The UK has set about transforming itself from a mixed economy where some professionals enjoy high earnings whilst a lot of the population has earned closer to a minium income and therefore lived a relative modest lifestyle , to one where everyone enjoys a good standard of income.

Growth has been seen for the last 10 years in the UK economy

The first thing to note is there are no precendents for this around the World, it is true that countries like Sweden have a higher living standard though this has been achieved by high taxes and a social policy of support. The UK has experimented with this type of approach in the past but has not had the same success with it as scandanavian countries.

So how is the UK going about this? The answer is step by step, George Osborne announced the policy change around 10 years ago and it was met with some considerable concern by businesses. Lets look at the aspects of this.

First off the UK now has a Living Wage this is set annually by the chancellor of the exchequer in his budget, but the actual rate is formulated by a low pay commission / unit which comprises representatives of business, unions, and economists. The aim is to move the legal minimum rate to 60% of median (or average) earnings by 2020. This has meant that for the last 10 years or so incomes have been rising for the lowest paid, those earning the legal minimum by around 4.5% per year.

The interesting and somewhat paradoxical outcome has been that unemployment has fallen in each of the years that this policy was introduced, so each year employers have to pay more but the numbers unemployed has fallen. Part of the explanation for the success of this policy is that overall demand in the economy has gone up, so the extra earnings are being spent creating more demand which then creates more jobs. This was what the Unions claimed would happen and in fact has.

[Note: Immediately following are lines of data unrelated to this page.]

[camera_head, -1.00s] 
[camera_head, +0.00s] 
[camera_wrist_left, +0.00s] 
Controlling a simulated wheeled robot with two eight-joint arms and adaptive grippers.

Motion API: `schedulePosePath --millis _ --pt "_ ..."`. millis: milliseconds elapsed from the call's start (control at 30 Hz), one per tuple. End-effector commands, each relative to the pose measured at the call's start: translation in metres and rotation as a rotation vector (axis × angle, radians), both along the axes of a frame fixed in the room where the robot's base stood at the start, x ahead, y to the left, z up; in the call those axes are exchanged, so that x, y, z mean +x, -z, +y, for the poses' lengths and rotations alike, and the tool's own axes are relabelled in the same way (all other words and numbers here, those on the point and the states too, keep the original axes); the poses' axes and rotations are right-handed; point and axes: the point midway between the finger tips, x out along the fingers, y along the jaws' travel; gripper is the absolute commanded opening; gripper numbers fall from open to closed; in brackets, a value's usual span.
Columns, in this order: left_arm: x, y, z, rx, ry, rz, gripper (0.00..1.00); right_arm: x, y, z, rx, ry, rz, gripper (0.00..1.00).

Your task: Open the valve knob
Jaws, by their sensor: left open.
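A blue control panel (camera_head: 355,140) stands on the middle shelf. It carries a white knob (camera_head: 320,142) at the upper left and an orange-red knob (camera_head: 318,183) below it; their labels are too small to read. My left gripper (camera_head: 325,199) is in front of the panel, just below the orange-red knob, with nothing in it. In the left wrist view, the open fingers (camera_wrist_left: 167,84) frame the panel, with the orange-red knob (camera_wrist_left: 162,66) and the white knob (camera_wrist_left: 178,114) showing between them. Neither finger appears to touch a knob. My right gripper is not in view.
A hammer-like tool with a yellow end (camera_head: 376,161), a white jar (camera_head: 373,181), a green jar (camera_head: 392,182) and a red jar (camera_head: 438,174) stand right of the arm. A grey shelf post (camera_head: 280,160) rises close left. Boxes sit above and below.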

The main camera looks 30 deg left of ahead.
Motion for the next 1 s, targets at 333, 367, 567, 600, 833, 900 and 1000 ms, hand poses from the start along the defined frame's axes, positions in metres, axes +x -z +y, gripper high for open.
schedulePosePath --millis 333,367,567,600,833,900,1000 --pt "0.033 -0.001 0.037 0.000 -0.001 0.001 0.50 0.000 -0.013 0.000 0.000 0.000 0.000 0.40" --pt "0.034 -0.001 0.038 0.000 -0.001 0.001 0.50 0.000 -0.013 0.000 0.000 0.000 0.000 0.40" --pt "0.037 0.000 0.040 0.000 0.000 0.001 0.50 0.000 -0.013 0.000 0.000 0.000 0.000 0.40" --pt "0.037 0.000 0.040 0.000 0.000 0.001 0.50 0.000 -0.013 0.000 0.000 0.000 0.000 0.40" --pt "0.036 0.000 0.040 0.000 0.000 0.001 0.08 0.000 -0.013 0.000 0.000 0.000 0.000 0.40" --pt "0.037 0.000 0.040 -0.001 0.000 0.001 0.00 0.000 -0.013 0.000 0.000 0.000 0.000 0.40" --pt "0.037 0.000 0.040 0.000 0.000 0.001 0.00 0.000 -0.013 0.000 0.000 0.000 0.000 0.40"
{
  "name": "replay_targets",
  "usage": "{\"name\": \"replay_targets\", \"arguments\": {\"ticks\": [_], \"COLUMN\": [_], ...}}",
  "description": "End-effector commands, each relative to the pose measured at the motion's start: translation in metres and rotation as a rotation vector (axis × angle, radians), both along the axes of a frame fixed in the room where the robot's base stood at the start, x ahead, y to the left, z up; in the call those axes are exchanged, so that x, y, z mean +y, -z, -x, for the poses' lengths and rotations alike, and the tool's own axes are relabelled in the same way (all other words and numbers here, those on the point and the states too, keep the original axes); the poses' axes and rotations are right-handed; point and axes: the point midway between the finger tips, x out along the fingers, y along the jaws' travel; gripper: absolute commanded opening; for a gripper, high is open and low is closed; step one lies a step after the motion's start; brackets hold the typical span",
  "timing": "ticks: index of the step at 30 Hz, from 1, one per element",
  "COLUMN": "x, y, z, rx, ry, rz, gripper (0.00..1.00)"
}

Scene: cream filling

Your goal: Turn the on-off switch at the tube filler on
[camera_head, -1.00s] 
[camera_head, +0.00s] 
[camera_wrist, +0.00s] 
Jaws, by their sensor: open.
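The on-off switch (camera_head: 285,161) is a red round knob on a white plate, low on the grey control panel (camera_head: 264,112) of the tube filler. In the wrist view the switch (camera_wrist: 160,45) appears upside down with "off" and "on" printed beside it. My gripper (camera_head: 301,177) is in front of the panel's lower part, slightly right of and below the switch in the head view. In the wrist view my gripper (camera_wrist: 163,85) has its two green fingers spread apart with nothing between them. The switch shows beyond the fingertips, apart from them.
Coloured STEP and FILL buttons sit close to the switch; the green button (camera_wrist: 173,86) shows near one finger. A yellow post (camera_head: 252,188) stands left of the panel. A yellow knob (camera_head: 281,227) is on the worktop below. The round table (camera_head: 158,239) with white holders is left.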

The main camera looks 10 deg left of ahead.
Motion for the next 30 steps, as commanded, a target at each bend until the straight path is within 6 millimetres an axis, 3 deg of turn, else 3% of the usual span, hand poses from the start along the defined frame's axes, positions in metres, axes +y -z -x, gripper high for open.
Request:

Clearly the economy can only absorb a certain rate of increase each year without inflation becoming an issue. But the rate so far has been acceptable.

Employers whilst concerned have managed to cope with this change and have welcomed that the low pay commission who sets the rate gives forward guidance so to the likely future rate for the next two years, this means that business can budget and plan for the change in a logical way. Costs rise but there is time to pass that along to their customers in turn.

The UK will soon reach the point where earnings are at 60% of average incomes. For areas such as London that is not enough to live on, but the gap between the actual legal living wage and the real living wage is narrowing.

There may need to be a pause in the progress after this point as the UK is going through a lot of turmoil with Brexit, and it is important that companies remain viable and report sustainable profits, but long term the UK Government has started a consulation on increasing the living wage to 66% of median earnings.


So far the policy has been a real winner, incomes have risen, poverty has reduced and company insolvencies have remained limited so overall the economy has grown.